Anderson has recently returned to the public Internet consciousness with a controversial new article entitled simply “The Web is Dead. Long Live the Internet.”

I’ll leave it to you to read the full article, and won’t attempt to summarize the whole thing here.  Okay, well maybe just a little bit.

Long tail short, the article goes like this: The Web was too hard for people to use, the moneyed Internet interests saw this and also needed a way to cordon off their plot of Internet farmland so they can sell their crops, and the rest of we little itty bitsy consumer sharecroppers will soon be marginalized by the large Internet agricultural interests.

Or something to that effect.

Michael Wolf, media insider and writer, writes in his own sidebar comment to the Wired piece:

This development — a familiar historical march, both feudal and corporate, in which the less powerful are sapped of their reason for being by the better resourced, organized, and efficient — is perhaps the rudest shock possible to the leveled, porous, low-barrier-to-entry ethos of the Internet Age. After all, this is a battle that seemed fought and won — not just toppling newspapers and music labels but also AOL and Prodigy and anyone who built a business on the idea that a curated experience would beat out the flexibility and freedom of the Web.

It’s this idea of curation, of the widespread embrace of needing a tour guide-like experience to the Internet, that is leading us to this precipice.  But Anderson suspects a whole bunch of people have already jumped, consequences be damned.

The Web’s too hard, too complicated, he seems to argue on behalf of we Internet Everymen/women!

I want my iPad and iPhone apps!  I want my Netflix!  I want them now, and I don’t want to have to work to get to where I need the Information Superhighway to take me!  Wah!!!!

It’s understandable.  And inevitable.

And with the recent Google/Verizon talks around wireless access, pretty soon, it’s going to get even better (or worse, depending on your views of net neutrality).

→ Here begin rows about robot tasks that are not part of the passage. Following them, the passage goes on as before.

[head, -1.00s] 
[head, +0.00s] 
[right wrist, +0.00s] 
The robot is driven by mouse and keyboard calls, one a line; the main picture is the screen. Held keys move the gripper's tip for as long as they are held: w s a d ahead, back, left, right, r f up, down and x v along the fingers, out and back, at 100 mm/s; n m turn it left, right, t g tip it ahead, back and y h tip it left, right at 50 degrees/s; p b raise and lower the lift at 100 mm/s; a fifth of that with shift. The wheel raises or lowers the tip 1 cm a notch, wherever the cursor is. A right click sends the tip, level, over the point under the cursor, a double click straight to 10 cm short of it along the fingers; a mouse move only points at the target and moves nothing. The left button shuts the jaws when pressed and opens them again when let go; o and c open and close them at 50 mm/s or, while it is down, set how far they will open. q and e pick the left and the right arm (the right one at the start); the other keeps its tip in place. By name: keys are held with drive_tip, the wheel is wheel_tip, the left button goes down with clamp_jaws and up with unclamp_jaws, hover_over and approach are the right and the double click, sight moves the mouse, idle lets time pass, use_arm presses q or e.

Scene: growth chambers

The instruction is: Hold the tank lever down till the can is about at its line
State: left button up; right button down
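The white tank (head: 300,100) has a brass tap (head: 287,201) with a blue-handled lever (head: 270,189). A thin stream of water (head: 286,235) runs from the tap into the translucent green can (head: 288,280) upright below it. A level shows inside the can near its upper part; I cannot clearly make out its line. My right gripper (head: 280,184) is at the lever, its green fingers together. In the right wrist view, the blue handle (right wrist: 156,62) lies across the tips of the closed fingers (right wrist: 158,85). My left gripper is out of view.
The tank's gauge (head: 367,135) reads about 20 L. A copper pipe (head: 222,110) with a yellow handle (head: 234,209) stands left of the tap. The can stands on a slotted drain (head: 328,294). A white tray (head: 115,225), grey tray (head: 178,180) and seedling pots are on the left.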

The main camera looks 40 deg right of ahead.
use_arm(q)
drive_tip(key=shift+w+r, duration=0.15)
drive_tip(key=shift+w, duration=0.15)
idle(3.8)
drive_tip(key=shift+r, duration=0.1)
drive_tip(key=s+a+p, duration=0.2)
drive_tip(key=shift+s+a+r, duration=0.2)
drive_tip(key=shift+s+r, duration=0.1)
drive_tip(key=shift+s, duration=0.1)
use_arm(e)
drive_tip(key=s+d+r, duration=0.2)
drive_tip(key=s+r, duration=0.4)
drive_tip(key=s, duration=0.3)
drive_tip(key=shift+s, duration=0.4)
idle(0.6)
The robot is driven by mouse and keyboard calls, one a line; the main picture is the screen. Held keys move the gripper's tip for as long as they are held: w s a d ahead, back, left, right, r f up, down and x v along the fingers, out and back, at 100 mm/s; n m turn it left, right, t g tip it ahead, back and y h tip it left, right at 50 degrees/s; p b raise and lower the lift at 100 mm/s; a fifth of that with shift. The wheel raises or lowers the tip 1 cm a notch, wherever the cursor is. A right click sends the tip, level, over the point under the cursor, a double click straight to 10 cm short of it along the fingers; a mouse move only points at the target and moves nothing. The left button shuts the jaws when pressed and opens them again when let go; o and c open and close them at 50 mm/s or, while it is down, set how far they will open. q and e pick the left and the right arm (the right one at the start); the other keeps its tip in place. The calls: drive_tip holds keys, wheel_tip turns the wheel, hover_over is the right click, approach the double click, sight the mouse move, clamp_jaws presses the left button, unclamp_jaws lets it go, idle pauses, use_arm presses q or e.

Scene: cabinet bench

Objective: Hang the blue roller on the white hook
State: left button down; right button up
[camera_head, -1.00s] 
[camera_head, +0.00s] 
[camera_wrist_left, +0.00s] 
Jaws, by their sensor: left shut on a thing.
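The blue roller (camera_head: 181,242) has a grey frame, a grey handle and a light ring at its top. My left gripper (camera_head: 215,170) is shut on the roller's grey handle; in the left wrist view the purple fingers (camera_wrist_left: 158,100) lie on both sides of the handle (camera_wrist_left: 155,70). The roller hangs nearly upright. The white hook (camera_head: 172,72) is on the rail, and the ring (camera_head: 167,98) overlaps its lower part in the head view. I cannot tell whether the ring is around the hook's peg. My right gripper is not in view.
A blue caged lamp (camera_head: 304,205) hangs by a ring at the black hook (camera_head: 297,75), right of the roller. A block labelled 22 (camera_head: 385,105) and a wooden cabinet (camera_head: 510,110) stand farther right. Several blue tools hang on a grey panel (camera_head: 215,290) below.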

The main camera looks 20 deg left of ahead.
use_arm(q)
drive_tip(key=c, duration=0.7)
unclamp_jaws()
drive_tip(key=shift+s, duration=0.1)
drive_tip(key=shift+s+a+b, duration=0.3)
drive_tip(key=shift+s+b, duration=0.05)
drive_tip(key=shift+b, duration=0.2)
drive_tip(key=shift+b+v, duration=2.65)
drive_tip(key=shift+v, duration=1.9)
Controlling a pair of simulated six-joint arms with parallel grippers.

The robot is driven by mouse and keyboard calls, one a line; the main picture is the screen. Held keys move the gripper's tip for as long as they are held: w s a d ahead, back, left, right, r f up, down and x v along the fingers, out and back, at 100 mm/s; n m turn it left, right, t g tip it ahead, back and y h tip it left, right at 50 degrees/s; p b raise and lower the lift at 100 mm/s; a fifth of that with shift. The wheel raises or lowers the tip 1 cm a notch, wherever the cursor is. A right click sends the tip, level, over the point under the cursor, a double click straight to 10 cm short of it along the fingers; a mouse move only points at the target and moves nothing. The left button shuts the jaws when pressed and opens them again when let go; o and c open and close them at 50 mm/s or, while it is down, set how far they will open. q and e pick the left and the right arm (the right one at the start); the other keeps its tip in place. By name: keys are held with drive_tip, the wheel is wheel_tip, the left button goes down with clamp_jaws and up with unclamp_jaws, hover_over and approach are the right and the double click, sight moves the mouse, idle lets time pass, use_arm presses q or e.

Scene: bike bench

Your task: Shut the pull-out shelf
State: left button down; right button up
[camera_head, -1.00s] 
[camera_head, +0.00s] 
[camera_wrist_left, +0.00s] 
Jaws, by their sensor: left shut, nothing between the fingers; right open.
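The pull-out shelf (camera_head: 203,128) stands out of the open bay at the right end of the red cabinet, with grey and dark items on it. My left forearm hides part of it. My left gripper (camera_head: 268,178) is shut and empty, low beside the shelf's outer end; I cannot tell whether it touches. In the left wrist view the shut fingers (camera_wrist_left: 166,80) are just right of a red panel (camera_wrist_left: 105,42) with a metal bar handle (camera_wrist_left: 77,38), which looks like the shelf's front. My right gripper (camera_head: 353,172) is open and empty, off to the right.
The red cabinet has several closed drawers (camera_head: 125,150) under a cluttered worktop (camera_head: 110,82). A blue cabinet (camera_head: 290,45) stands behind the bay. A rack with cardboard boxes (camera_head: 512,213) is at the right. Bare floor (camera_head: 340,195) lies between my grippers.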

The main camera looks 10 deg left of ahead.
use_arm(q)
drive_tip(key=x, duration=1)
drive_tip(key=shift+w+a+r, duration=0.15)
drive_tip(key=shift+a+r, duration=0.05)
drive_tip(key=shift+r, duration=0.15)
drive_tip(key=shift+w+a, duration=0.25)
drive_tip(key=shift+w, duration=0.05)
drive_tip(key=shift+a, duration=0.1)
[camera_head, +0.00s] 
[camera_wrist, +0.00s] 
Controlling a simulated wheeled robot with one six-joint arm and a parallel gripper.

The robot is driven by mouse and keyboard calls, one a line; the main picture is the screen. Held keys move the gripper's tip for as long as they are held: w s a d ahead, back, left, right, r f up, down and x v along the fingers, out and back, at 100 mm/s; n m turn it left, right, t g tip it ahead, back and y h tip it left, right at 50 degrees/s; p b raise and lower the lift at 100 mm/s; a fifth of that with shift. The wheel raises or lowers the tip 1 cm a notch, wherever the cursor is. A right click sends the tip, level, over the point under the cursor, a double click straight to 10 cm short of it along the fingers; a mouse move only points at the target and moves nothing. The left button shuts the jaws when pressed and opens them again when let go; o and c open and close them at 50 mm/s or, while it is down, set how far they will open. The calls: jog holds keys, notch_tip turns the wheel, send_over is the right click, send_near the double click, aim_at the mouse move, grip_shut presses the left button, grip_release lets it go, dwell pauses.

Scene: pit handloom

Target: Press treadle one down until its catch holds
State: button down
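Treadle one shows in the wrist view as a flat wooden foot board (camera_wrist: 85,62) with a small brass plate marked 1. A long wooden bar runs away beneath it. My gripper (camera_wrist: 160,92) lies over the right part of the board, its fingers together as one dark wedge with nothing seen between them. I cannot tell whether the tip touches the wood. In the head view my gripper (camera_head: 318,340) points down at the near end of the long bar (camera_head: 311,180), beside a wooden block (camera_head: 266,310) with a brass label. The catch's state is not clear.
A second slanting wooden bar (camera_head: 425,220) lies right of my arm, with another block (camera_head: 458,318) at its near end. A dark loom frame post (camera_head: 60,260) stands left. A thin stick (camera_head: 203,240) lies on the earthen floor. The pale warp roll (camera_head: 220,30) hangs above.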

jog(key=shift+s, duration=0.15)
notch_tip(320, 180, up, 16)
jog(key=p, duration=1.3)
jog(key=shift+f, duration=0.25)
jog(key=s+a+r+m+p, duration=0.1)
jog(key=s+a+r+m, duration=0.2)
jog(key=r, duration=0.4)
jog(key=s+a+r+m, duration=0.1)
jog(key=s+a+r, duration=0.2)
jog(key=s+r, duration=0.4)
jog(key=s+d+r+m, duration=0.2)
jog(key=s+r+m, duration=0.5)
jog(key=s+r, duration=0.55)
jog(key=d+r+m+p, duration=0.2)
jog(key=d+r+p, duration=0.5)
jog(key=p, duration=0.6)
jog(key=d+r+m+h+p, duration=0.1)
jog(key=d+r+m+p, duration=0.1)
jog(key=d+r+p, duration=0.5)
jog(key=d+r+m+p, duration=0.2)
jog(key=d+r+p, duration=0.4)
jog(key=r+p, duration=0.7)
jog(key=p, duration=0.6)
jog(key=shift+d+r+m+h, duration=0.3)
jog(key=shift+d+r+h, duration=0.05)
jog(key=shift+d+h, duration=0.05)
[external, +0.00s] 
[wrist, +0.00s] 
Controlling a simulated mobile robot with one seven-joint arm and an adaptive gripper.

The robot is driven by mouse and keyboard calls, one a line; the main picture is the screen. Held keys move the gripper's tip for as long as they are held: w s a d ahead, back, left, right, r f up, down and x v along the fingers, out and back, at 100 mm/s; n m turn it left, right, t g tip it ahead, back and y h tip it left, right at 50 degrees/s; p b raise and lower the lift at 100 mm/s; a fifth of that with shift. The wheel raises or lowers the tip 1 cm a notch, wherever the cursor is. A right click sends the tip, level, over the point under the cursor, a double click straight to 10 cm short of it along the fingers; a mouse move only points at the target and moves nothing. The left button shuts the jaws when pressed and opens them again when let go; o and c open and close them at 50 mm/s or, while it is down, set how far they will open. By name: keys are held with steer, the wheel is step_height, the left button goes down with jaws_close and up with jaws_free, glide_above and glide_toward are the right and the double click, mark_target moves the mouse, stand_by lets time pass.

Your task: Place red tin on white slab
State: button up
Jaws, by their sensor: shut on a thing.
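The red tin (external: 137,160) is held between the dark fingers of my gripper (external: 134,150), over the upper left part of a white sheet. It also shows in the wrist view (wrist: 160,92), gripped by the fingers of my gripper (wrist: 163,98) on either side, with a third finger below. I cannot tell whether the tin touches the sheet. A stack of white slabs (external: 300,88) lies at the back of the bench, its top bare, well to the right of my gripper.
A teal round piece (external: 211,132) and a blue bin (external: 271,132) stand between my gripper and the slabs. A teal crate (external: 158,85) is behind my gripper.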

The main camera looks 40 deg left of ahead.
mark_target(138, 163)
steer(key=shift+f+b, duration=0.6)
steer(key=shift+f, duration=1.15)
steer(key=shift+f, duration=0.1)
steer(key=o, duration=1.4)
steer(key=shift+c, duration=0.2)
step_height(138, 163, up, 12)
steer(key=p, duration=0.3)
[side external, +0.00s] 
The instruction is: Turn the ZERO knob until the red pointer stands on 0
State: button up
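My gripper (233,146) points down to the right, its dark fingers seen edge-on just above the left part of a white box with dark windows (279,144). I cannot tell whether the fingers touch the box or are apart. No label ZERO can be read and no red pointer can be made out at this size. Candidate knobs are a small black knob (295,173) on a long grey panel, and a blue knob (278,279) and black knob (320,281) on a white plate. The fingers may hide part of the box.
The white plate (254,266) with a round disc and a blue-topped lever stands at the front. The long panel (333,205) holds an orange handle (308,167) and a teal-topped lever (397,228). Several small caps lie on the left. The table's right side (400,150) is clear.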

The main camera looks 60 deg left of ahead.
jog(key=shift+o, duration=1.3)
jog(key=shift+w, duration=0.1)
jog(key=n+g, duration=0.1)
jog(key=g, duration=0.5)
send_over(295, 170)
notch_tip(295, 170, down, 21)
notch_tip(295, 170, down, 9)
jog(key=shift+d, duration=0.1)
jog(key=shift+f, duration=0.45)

We’ll all be able to get first, second, and maybe even third class tickets for our trip across the digital frontier.

Me, I’m going old-school.

Put one of these twenty-something punks in front of a telnet or gopher terminal in front of me and tell them to go find their illicit Lady Gaga video using a command line and watch them just squirm in GUI withdrawal.

That’s my idea of a good time.

Old-school, baby!

I’ll be riding in back in third class with the FTP session, the DOS prompt, and the chickens, with the nice old lady selling tacos and beer.

It may not be as easy to get there, but it’s a certainly a much more interesting ride.

Just let me carry my iPad in case the conductor loses his way and we need to access Google Maps.